**WHAT YOU SHOULD DO:**
Would you write out the listing verbatim and skip every picture in it?

**DATA PROVIDED:**
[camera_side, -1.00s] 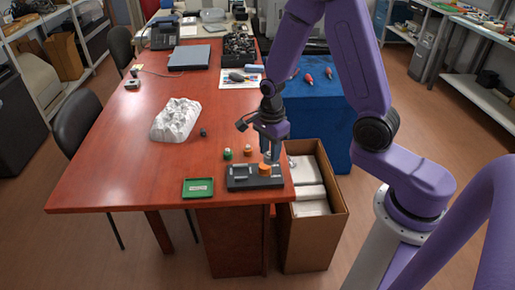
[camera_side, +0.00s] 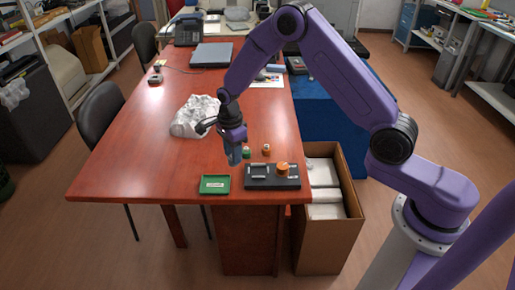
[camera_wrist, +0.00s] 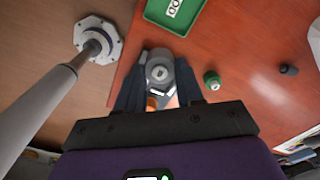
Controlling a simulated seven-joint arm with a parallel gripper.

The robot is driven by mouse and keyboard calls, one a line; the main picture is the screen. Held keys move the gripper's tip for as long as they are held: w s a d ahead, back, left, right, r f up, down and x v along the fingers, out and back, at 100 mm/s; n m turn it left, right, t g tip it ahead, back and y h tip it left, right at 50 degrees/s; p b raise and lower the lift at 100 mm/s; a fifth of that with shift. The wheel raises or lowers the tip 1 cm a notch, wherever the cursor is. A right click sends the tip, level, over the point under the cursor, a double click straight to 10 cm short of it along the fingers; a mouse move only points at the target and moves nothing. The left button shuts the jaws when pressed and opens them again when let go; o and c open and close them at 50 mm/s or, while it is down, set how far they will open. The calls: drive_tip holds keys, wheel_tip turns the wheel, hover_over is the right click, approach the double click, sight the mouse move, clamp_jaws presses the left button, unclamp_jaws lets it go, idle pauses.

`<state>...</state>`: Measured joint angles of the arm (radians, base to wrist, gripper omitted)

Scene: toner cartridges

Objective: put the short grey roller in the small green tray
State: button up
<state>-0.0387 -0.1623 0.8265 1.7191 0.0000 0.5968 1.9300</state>
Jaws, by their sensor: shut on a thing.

**COMPLETE ANSWER:**
[camera_side, -1.00s] 
[camera_side, +0.00s] 
[camera_wrist, +0.00s] 
Controlling a simulated seven-joint arm with a parallel gripper.

The robot is driven by mouse and keyboard calls, one a line; the main picture is the screen. Held keys move the gripper's tip for as long as they are held: w s a d ahead, back, left, right, r f up, down and x v along the fingers, out and back, at 100 mm/s; n m turn it left, right, t g tip it ahead, back and y h tip it left, right at 50 degrees/s; p b raise and lower the lift at 100 mm/s; a fifth of that with shift. The wheel raises or lowers the tip 1 cm a notch, wherever the cursor is. A right click sends the tip, level, over the point under the cursor, a double click straight to 10 cm short of it along the fingers; a mouse move only points at the target and moves nothing. The left button shuts the jaws when pressed and opens them again when let go; o and c open and close them at 50 mm/s or, while it is down, set how far they will open. The calls: drive_tip holds keys, wheel_tip turns the wheel, hover_over is the right click, approach the double click, sight the mouse move, clamp_jaws presses the left button, unclamp_jaws lets it go, idle pauses.

`<state>...</state>`: Measured joint angles of the arm (radians, base to wrist, gripper omitted)

Scene: toner cartridges

Objective: put the short grey roller in the small green tray
State: button up
<state>-0.0387 -0.1623 0.8265 1.7191 0.0000 0.5968 1.9300</state>
Jaws, by their sensor: shut on a thing.

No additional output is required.